Meantime, the Government eases access to KiwiSaver funds to help people buy their first home and negotiates Special Housing Accords with the Auckland Council (and with councils in some other parts of the country) to try to speed up the process of getting consent to build new homes.

Those on the left often see rising house prices as a direct result of the failure of “the free market”.  Those on the right, often property owners themselves, can’t see what all the fuss is about.  They note that they weren’t able to buy the home of their dreams when they first got married, so why should today’s newly-weds complain?

Both those on the left and those on the right are wrong. 

What too many of those on the right don’t recognise is that house prices have gone up enormously over the last two decades, not just in absolute dollar terms but also relative to incomes.  In the early nineties, the median house price in Auckland was not much more than three times the median household income.  Today, the median house price is some eight times the median household income.  So house prices have risen enormously relative to incomes.  The challenge people face in buying a home today – or in renting one – is vastly greater than the challenge which the baby boomer generation faced.

And that has serious social implications.  A great deal of the financial pressures facing many families throughout Auckland is a direct result of these grossly excessive house prices.  These pressures may be in the form of trying to service an obscenely large mortgage or they may be in the form of paying very high rent – not very high relative to the market price of the accommodation but very high relative to the income of the tenants.

People who are today over the age of 65 and are having to live on New Zealand Super don’t have much margin to come and go on, but they can usually just manage to cope because, in the majority of cases, they live in a debt-free home which they own.

The danger is that a great many of the next generation will reach 65 without owning a home of their own, or will own a home with a large mortgage on it still outstanding.  They will be in serious financial difficulty unless, somehow and against all the odds, they have been able to put aside some extra saving.

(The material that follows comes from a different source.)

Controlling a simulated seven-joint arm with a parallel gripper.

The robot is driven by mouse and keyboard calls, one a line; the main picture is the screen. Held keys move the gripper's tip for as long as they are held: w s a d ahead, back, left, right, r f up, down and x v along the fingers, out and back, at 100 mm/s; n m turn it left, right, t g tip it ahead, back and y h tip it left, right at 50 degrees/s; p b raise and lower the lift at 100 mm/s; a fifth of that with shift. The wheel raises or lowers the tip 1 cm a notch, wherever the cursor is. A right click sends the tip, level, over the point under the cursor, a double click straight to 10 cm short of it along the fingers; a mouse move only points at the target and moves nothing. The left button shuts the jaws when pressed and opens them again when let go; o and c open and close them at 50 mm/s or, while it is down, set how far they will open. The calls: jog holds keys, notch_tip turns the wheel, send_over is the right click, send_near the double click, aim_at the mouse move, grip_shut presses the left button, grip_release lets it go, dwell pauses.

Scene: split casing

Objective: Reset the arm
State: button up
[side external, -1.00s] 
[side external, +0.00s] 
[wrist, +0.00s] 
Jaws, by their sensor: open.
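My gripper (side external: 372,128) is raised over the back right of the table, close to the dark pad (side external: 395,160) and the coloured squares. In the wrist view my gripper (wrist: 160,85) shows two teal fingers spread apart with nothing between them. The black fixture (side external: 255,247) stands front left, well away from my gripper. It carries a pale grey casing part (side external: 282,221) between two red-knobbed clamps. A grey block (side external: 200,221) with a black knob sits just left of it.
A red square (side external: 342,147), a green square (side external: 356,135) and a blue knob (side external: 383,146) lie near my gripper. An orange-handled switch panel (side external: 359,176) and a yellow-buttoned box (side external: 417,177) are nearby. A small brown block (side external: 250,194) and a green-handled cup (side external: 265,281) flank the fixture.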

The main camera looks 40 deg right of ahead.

But if the smug home-owners on the right are wrong in grossly under-estimating the challenge facing the current generation of would-be home-owners, those on the left are equally wrong.  The housing crisis is not a “failure of the free market” but a direct consequence of local government policy.

When the Key Government agreed to establish the Productivity Commission as a direct result of its Confidence and Supply Agreement with the ACT Party after the 2008 election, the very first issue which they asked the Commission to look into was the high price of housing in New Zealand.

The Commission concluded that there were four reasons why houses are so expensive in New Zealand.  Building materials are a bit more expensive in New Zealand than in, say, Australia.   Getting a building consent from local governments takes too long and is too expensive.  The building industry is, for the most part, a “cottage industry” (forgive the pun) in New Zealand, with most builders building only a very small number of houses in a year (and for that reason often building them inefficiently).  And the price of the land on which houses are built is ridiculously over-priced, with this being the dominant factor in the price of “houses” in our major cities.  In other words, it is not “houses” which are too expensive in Auckland but the land on which they sit.

But how can the price of land be high in New Zealand, when we are one of the least densely populated countries on the planet – fewer than 5 million people in a country larger than the United Kingdom?  We are swimming in land, with less than 1% of our total area urbanised (compared with 9% in the UK and 15% in the Netherlands).

The answer lies in the zoning rules of the Auckland Council, rules which restrict residential development to an area determined by the so-called Rural Urban Boundary (RUB).  The Productivity Commission discovered that land two kilometres inside the RUB was some 10 times the price of land two kilometres outside that boundary. 

That boundary is overwhelmingly why accommodation costs in Auckland are ludicrously high, and why so many families on below-average, and even average, incomes are finding things desperately tough.  That boundary is also why some people have become millionaires from doing nothing more than sitting on land inside the boundary and waiting.

So don’t blame foreign buyers of property – there would be no reason to hoard Auckland property if supply were not constrained by the Council.  Don’t blame an absence of a capital gains tax – housing in Sydney is equally unaffordable, despite the Australian capital gains tax, and for exactly the same reason it is ridiculously expensive in Auckland – local government planning rules.

But surely we don’t want to pave over good horticultural land?  True, but there is none of that for miles north of the Bridge, and an awful lot of rather average land south of Karaka.

But what about energy efficiency and traffic congestion?  Forcing people into high rise apartment buildings involves a lot more energy than allowing people to live in a detached suburban bungalow – both in the construction of the apartment building and in living in it (think 24-hour lighting, elevators, clothes dryers, and air-conditioning).   And the evidence is overwhelming that traffic congestion is worse in high density cities than in “sprawling” cities.

In short, there is absolutely no merit in forcing people to live ever more closely together on ever more expensive pieces of land, and the social costs of forcing them to do so are enormous.